Bic, Flamagas and Swedish Match have lost their case against the Council
The second chamber of the Court of First Instance has thrown out the appeal from cigarette lighter makers Bic (France), Flamagas (Spain) and Swedish Match (Switzerland) to annul the regulation of the Council of January 24, 2000, repealing initial anti-dumping duties imposed on imports of lighters from Japan. The Council fell short of its duty to substantiate its decision. The case was so peculiar that it could not be otherwise, the Court explained.
The peculiar aspect of this case arises from the fact that the European Commission backed the petition of the lighter makers to extend the anti-dumping duties, but because there was not a simple majority in the Council in favour of keeping them, the Commission had to backtrack and propose their repeal..
German steelmakers' association wins against the Commission
The third chamber of the Court has quashed a decision by the European Commission of November 26, 1997, in which it found against an agreement for information exchange between the German professional association of steel makers (Wirtschaftsvereinigung Stahl) and 16 of its members. The steelmakers exchanged questionnaires on some of their flat products, beams and stainless steel wire rod.

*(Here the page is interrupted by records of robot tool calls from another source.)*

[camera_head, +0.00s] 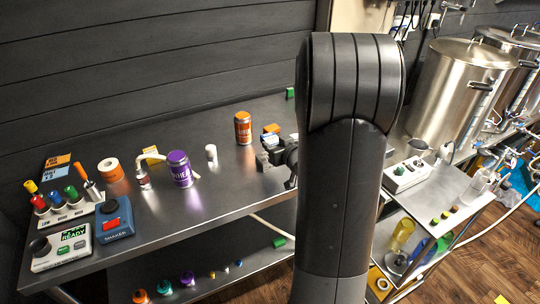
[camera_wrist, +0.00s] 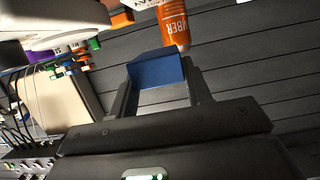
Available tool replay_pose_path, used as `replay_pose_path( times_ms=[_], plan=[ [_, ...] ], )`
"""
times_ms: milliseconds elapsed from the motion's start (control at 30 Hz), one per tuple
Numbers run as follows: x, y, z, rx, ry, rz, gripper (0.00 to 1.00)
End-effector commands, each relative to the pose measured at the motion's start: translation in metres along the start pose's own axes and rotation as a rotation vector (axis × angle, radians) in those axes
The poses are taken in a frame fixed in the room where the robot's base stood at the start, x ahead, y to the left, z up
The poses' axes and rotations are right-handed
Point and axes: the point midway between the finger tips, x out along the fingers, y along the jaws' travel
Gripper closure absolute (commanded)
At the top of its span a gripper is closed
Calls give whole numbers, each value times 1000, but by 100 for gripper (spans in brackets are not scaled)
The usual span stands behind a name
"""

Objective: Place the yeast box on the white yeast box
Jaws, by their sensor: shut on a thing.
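My gripper (camera_wrist: 157,84) is shut on a blue box (camera_wrist: 156,73), which sits between its two fingers in the wrist view. In the head view my gripper (camera_head: 272,154) is above the steel table's right part, with small blue and orange box faces (camera_head: 271,130) just behind it. I take the held box to be the yeast box; its label is not readable. I cannot clearly pick out a white yeast box. A white piece with dark marks (camera_wrist: 139,4) is cut off at the wrist view's top edge and may be it.
An orange can (camera_head: 243,128) stands left of my gripper. My arm hides the table's right end. The front middle is clear.

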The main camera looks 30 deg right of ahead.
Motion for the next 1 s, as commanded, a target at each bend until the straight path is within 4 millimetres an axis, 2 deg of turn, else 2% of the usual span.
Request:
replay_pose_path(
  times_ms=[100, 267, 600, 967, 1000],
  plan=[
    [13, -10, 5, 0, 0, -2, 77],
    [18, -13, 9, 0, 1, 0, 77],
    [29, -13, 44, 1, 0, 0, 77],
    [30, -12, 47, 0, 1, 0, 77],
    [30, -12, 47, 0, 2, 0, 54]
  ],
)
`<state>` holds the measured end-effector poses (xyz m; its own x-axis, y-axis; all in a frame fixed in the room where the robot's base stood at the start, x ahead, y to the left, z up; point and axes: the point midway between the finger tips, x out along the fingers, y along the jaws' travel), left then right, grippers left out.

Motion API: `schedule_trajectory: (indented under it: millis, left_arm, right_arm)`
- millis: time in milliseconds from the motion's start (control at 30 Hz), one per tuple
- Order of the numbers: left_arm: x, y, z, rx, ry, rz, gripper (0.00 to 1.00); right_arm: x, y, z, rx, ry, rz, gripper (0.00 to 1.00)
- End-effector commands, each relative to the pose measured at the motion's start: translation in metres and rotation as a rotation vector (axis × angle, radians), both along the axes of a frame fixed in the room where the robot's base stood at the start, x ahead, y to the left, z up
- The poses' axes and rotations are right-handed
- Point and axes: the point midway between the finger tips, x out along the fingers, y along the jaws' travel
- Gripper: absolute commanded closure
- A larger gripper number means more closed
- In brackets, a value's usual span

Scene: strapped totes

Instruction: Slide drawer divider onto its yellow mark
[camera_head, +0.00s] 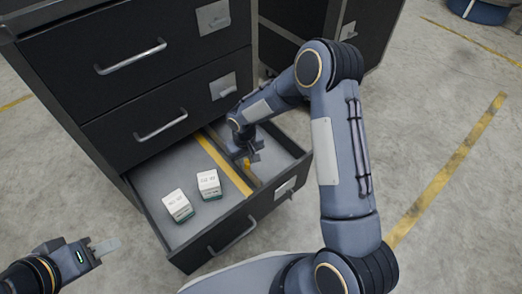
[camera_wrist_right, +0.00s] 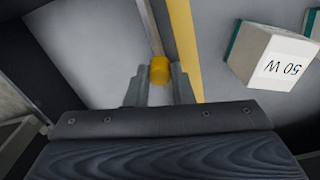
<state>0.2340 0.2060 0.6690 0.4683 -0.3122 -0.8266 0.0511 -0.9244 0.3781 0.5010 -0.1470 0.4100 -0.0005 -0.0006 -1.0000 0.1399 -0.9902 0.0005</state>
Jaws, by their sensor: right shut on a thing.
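The drawer divider (camera_head: 258,181) is a thin dark upright plate running front to back in the open bottom drawer. The yellow mark (camera_head: 222,162) is a stripe on the drawer floor, just left of the divider. In the wrist view the yellow mark (camera_wrist_right: 187,45) lies to the right of the divider (camera_wrist_right: 158,28), close beside it. A yellow knob (camera_wrist_right: 160,70) is on the divider. My right gripper (camera_wrist_right: 159,84) is shut on this knob, a finger on either side; the head view shows the gripper (camera_head: 250,158) inside the drawer. My left gripper (camera_head: 106,247) hangs outside the drawer, empty; its opening is unclear.
Two white-and-green boxes (camera_head: 177,205) (camera_head: 209,184) stand in the drawer left of the yellow mark. One box marked 50 W (camera_wrist_right: 272,55) shows near the mark in the wrist view. The drawer front (camera_head: 235,235) and closed drawers above bound the space. Floor between is clear.

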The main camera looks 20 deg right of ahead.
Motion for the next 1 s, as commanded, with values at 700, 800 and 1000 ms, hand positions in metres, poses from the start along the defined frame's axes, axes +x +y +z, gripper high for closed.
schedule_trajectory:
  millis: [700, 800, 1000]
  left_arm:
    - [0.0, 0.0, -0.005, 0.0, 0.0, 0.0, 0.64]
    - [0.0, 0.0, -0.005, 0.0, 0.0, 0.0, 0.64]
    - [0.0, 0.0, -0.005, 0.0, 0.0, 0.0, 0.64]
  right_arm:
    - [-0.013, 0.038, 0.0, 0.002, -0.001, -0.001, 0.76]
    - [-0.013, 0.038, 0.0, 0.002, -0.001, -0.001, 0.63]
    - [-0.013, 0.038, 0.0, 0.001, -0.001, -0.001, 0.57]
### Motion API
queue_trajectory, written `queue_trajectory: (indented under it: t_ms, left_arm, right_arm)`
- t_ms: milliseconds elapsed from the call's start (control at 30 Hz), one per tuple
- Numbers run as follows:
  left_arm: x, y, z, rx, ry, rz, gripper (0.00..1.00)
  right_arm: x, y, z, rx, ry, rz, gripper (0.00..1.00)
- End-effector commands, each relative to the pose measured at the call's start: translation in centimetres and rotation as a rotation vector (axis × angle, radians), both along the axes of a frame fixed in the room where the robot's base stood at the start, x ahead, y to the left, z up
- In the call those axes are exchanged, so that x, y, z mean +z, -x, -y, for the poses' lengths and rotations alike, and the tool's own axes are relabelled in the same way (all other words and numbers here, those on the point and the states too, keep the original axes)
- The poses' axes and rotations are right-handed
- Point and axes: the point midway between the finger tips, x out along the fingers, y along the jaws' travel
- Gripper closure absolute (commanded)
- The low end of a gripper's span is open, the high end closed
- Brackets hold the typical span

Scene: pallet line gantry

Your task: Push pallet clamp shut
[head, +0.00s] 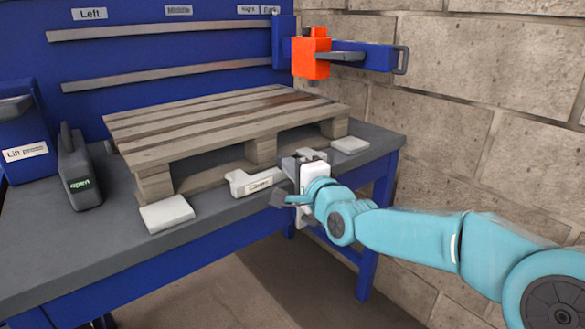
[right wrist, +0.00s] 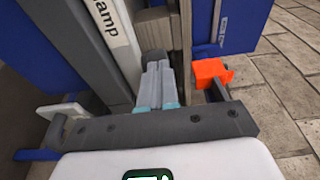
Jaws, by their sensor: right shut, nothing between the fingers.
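The wooden pallet (head: 215,122) lies flat on the grey table top. A pale clamp bar (head: 240,182) sits at the table's front edge, low against the pallet's near side, with a small label on it. In the right wrist view a label ending in "amp" (right wrist: 110,22) runs beside the fingers. My right gripper (head: 300,165) is at the right end of the pale bar. It also shows in the right wrist view (right wrist: 155,75), fingers together and empty, tips close to a small dark part (right wrist: 153,57). I cannot tell whether they touch. My left gripper is out of view.
Pale pads (head: 167,213) and (head: 350,145) lie at the pallet's near corners. A grey device reading "open" (head: 78,168) and a blue "Lift" box (head: 22,130) stand at left. An orange block (head: 311,58) on a blue arm hangs behind right. A block wall (head: 470,100) bounds the right.

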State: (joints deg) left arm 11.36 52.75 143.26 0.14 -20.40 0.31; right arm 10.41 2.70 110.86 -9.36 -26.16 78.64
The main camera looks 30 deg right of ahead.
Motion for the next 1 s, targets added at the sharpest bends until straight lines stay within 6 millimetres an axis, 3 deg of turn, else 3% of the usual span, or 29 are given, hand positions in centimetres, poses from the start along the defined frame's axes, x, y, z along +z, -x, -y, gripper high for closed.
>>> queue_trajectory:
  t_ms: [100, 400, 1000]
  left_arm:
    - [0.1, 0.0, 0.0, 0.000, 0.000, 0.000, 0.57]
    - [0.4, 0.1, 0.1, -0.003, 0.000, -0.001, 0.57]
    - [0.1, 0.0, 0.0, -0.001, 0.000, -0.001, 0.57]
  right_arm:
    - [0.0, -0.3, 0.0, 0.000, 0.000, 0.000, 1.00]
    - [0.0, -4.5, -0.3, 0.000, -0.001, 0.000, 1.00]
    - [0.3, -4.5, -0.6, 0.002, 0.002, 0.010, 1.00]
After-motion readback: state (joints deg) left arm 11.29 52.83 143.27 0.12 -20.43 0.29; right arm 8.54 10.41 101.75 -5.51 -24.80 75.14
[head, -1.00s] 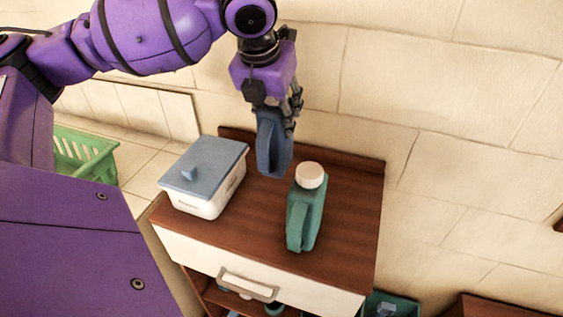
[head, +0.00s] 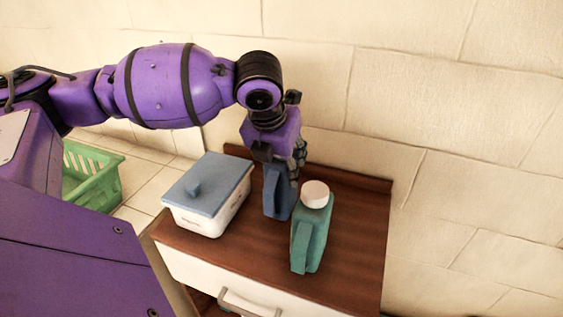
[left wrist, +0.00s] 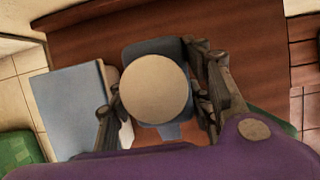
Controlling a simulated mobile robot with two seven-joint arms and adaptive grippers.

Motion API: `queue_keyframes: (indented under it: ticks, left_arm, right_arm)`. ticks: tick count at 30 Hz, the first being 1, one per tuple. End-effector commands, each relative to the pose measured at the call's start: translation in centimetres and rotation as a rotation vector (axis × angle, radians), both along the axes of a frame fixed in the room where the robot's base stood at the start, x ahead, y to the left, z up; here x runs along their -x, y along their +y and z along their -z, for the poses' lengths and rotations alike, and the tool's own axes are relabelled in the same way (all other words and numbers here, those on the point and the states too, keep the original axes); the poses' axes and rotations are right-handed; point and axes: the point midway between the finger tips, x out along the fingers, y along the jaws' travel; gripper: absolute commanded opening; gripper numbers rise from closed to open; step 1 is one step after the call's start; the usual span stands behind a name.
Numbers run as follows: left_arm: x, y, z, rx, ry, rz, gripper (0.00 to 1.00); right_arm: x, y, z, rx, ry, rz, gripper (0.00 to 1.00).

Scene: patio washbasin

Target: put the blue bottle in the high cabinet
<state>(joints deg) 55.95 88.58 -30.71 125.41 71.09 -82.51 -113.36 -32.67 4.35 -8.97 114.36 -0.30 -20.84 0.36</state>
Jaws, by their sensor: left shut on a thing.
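The blue bottle (head: 279,197) is upright in my left gripper (head: 284,162), over the brown wooden top of a low cabinet (head: 344,240). Its base is at or just above the wood; I cannot tell if it touches. In the left wrist view its round pale cap (left wrist: 156,88) faces the camera, with the blue body (left wrist: 150,50) below and the fingers on both sides. The gripper is shut on the bottle's upper part. I cannot tell whether this low cabinet is linked to the high cabinet. My right gripper is not in view.
A green bottle (head: 309,243) with a white cap stands close in front and right of the blue one. A white box with a blue lid (head: 209,184) stands to the left. A green basket (head: 92,176) is at far left. The cabinet top's right side is clear.

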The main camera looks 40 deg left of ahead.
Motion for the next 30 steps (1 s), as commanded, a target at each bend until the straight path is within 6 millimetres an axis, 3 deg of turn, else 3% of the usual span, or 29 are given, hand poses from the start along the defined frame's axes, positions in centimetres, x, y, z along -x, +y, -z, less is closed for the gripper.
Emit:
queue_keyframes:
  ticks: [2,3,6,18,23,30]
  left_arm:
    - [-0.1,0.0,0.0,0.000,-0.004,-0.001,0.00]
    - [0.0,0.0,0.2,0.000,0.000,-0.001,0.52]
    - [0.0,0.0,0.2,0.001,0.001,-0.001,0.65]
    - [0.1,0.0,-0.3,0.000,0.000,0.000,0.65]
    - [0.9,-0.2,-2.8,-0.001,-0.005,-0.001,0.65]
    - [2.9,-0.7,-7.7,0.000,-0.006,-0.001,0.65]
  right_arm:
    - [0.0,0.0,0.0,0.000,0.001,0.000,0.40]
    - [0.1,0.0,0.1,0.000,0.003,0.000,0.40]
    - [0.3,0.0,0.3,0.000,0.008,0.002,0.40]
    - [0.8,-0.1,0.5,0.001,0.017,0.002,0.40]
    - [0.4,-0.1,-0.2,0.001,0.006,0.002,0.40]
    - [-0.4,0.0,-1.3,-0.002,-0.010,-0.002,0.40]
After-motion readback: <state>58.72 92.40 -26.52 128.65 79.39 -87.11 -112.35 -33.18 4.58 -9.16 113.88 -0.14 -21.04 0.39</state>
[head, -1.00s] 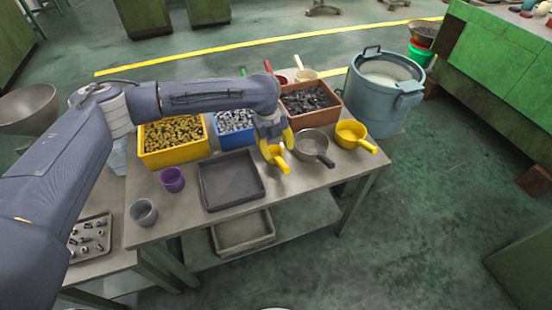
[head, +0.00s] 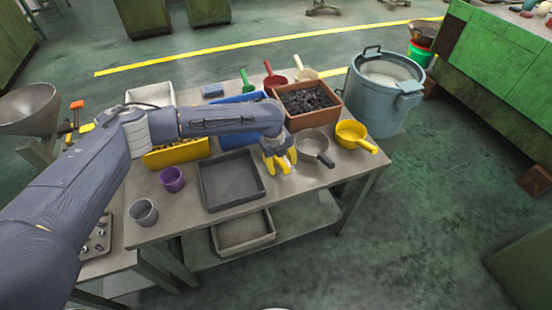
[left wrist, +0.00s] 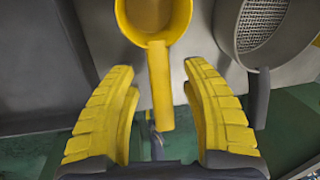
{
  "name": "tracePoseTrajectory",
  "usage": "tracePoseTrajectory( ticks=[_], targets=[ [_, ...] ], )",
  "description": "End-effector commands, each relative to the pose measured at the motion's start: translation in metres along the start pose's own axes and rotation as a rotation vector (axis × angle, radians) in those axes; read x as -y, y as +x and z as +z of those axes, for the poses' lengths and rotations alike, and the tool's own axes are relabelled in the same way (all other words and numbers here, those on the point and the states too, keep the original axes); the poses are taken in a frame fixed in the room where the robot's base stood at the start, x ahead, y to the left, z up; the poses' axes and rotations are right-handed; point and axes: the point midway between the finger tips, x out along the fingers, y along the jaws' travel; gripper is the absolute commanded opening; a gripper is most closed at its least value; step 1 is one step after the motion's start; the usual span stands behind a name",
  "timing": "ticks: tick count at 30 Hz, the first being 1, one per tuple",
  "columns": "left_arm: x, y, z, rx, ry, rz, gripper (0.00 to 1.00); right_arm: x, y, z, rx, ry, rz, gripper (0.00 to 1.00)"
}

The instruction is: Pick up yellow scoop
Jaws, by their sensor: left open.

This was an opportunity for the Court to recall that information exchange agreements are not in general prohibited automatically, but only if they contain certain characteristics concerning the sensitive and precise nature of information exchanged in periods that are in close succession. But, the Court said, the Commission failed to take into account the fact that the agreement between the steelmakers concerned the exchange of two questionnaires, to the exclusion of a third which provided data that unveiled the strategy of various producers. This mistake by the Commission totally skewed its analysis and its decision against the steelmakers for anti-competitive behaviour was quashed.